**OBJECTIVE:**
Below are records; count the lines that contain "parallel" and give only the total.

**Robot task records:**
§

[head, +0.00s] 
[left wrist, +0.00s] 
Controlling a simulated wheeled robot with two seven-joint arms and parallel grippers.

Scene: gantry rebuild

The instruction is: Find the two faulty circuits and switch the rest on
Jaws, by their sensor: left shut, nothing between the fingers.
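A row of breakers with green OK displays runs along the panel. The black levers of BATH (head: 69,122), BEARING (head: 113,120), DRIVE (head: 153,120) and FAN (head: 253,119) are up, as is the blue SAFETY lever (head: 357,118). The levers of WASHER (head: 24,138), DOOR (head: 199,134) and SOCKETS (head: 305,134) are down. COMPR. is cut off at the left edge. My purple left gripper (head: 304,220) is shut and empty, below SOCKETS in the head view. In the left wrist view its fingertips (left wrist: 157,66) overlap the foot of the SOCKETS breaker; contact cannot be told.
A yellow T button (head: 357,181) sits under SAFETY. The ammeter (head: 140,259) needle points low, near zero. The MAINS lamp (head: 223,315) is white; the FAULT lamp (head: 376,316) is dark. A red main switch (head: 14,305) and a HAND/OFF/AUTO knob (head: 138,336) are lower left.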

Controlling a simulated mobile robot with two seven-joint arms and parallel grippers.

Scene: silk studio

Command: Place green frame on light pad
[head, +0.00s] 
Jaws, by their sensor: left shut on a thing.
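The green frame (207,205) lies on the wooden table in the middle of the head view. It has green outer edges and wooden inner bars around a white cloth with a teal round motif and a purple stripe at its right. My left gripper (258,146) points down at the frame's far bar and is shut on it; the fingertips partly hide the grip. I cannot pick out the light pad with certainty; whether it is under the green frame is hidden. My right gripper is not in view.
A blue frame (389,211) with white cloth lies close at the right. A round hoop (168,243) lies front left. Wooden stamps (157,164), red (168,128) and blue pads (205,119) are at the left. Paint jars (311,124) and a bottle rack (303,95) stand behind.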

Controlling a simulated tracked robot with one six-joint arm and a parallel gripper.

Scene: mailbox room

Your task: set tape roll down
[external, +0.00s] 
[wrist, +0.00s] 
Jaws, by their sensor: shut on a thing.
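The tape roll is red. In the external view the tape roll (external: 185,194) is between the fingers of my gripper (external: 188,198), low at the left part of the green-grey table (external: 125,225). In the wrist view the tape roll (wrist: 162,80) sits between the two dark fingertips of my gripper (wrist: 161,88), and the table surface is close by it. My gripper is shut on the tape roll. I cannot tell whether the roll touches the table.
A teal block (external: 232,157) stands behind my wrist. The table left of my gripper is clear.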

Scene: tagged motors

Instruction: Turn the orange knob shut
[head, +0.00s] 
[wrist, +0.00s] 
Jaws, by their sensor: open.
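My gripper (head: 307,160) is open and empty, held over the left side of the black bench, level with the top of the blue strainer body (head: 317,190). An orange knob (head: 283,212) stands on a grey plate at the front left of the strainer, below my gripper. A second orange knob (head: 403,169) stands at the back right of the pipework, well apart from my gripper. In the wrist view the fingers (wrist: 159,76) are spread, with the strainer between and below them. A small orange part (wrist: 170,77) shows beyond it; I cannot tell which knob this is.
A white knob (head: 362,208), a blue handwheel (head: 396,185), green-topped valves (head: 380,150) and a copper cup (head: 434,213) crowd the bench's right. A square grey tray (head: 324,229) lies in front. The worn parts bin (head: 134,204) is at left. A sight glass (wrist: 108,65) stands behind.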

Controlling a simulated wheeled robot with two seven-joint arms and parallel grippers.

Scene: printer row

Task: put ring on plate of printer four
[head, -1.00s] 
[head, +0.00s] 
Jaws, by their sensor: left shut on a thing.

§

**RESPONSE TO THE EXERCISE:**
4